| Task |
Copy each line of the material below that includes the string "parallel".

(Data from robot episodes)
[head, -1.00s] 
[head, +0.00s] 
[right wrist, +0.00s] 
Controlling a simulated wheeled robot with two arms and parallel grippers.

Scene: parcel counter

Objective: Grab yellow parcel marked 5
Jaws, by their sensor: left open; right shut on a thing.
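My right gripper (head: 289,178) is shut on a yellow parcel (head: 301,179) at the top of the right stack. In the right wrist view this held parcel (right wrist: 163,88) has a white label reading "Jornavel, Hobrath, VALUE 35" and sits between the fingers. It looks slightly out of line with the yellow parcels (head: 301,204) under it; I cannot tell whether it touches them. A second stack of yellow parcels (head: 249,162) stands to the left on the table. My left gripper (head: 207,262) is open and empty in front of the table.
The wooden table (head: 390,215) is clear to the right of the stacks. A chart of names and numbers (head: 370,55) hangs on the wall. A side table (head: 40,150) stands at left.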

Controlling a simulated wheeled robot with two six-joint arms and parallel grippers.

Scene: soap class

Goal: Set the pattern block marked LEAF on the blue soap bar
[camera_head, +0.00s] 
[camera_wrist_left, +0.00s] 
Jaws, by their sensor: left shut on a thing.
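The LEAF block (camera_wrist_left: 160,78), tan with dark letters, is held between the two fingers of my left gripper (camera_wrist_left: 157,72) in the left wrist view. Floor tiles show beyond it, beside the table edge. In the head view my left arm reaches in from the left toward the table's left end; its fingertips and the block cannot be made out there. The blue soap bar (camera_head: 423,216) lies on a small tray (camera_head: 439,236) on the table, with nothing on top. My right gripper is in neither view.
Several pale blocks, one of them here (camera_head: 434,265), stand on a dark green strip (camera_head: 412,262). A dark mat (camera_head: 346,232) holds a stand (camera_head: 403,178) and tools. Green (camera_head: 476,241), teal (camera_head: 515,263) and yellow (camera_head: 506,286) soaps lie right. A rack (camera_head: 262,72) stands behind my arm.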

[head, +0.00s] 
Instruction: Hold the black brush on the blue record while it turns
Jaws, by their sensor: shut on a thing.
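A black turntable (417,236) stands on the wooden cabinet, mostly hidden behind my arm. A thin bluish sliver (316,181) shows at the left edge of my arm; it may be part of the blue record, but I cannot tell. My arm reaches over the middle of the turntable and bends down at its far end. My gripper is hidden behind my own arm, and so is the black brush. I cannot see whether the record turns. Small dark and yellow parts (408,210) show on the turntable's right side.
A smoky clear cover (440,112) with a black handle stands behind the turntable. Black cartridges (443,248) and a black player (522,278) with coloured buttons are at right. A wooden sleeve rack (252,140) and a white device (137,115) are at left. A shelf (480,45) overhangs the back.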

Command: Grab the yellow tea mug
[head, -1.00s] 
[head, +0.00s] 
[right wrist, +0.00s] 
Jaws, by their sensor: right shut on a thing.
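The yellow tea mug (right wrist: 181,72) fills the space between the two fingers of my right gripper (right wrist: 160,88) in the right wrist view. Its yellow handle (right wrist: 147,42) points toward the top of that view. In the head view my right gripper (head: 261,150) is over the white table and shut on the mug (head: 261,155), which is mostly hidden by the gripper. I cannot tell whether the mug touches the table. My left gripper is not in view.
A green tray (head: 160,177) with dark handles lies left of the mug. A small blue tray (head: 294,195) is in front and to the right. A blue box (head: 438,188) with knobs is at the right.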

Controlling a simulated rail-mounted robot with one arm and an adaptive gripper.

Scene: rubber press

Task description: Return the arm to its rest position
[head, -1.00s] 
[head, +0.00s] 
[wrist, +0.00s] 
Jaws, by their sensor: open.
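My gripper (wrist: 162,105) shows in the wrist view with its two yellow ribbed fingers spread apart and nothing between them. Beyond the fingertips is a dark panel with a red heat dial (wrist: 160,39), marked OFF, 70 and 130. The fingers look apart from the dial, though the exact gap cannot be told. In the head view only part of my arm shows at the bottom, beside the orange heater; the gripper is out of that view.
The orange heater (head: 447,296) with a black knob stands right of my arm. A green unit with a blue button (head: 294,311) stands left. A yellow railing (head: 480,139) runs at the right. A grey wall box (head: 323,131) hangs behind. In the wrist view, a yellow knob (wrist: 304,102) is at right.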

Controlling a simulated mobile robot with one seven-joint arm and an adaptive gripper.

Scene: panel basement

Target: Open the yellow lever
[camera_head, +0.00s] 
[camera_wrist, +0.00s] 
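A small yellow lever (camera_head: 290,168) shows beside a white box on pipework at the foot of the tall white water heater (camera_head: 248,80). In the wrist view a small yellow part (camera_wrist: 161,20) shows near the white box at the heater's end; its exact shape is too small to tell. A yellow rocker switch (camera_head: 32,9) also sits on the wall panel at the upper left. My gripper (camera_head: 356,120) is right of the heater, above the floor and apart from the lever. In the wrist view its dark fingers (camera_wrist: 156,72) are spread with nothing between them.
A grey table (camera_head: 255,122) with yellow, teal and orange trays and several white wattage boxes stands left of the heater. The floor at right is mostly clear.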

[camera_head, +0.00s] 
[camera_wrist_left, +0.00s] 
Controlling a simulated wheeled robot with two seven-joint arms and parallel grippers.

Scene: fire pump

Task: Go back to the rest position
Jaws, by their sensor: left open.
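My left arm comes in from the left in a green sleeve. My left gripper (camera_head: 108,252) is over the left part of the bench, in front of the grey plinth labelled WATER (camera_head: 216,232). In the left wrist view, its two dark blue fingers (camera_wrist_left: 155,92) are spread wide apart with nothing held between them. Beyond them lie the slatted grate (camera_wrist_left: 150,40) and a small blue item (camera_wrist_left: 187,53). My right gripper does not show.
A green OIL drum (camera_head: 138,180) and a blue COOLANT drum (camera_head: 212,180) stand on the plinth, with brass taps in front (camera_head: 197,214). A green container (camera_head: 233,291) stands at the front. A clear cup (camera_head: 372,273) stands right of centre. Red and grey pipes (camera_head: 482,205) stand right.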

| Right answer |
Controlling a simulated wheeled robot with two arms and parallel grippers.
Controlling a simulated wheeled robot with two six-joint arms and parallel grippers.
Controlling a simulated wheeled robot with two seven-joint arms and parallel grippers.

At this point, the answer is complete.